How sharing a holiday meal can improve well-being
The connections we make and the experiences we share over food is not limited to humans. As many people all over the country are busy shopping, preparing, and traveling to sit down for a meal together, I wondered about other species that “sit” together at mealtime. Do they argue? Do they share a meal with family, friends, or both? Does coming together to eat bring them closer?
In lions, settling down on your haunches to feast on a meal is definitely a family affair. Females within a pride are related but despite the cohesiveness and high level of cooperation that make up lion family life, mealtime is not without its tensions. Even though they hunt together, there is an order to who gets to eat first. Males, who often have nothing to do with the preparation, muscle their way in and eat first.
This is similar the ritual of the head of the family carving the meat and then taking the best piece for himself, even though he largely did not contribute to the success of the meal. Beyond that, there is etiquette in lion society surrounding food. Principally, the protocol is that the female who made the kill is the ‘owner’ and everyone acknowledges her right to the meal. After her, it is based on size, with, you guessed it, kids (cubs) coming in last place. Now there might be some tension, some growling, some squabbles, and even a torn bloody ear, but overall no one wants to get seriously hurt so there is a basic agreement to follow the rules even as they scramble to get a fair share from another greedy family member.
Gathering to feast with family, tensions notwithstanding, is fairly ubiquitous and fosters a sense of community and support. The same is true when friends are welcomed to join in. Indeed, inviting a friend to share a meal, especially at a time normally reserved for family, is a sure sign in many primate species that you are in the inner circle. It also means there is plenty to eat! And it’s not just the invited guest that benefits, but also the one sharing the food. Research shows that after just a single food sharing event the levels of circulating oxytocin are higher and promote social bonding and higher levels of cooperation in chimpanzees, bonobos, and humans. That means being generous with others you don’t not know very well can expand your community of support and solidifies cooperation. But remember, for all of our willingness to share, many of us still don’t like it if you take food directly of our plates. I covered this in a previous post (Don’t Touch My Food!) and it is akin to violating lion social etiquette and taking food right out of a lion’s mouth (ill-advised).
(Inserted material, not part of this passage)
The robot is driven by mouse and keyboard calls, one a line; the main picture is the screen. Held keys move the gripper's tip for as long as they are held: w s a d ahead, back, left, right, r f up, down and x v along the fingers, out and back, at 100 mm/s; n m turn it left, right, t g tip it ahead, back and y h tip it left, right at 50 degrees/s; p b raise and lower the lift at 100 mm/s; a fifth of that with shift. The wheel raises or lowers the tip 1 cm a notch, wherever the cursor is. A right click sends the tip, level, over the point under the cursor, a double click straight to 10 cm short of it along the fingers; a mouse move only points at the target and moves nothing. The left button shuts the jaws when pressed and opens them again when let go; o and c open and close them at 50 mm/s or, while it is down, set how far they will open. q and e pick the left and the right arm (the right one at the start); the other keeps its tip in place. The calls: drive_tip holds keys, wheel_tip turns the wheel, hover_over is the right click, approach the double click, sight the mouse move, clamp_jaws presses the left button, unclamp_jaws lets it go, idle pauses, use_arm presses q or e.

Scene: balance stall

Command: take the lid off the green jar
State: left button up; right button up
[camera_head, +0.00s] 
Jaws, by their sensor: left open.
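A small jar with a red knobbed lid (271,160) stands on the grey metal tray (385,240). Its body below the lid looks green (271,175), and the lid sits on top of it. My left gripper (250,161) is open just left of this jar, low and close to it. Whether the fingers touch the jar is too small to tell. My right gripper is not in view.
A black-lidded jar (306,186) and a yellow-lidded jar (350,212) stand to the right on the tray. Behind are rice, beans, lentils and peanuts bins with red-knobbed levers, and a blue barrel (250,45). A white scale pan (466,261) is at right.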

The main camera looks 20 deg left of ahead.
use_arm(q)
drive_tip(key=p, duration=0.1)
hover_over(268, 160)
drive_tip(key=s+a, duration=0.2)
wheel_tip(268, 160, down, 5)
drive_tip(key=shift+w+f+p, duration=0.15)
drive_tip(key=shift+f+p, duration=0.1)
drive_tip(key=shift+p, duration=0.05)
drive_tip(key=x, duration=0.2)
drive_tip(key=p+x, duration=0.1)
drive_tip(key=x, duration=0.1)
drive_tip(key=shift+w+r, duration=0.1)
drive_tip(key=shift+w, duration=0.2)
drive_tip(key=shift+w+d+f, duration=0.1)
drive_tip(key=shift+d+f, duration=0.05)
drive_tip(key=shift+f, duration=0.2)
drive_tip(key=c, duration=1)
When it comes to party planning, not all of us are equally comfortable organizing a dinner gathering. We share this variability with other species, like the Great tit (Parus major), where some individuals take the lead and are natural born social planners. They are like the hub on a bicycle tire connecting the spokes together. Like us, studies on Great tits show that personality influences not only who feels more comfortable orchestrating where to feed, but that those individuals with bolder personalities also like to eat with others. These are the people that throw a meticulously planned get together, prefer having holiday dinners at their house, and really enjoy governing the event, while others prefer to simply attend.
This time of year is a time for many of us to gather around a table and share a meal together, perhaps with family, maybe with friends, and sometimes even with strangers. For some of us, the holidays, like Thanksgiving, can be a time of tension, political arguments, or complicated family dynamics. For others, it is a time for celebration, coming together in communion, and sharing. When it comes to the food, sometimes there will be bickering over the best piece, or an individual that scrambles to take as much as possible lest the best dish is picked clean with no chance for seconds. Most of the time, however, there is a moment when the taste and enjoyment of the food is heightened, elevated by the presence of others. Think about how you spend these moments together, consider inviting others to the table, and share your food with those who have no one to sit down with and eat a meal wrapped in the comfort and support of community.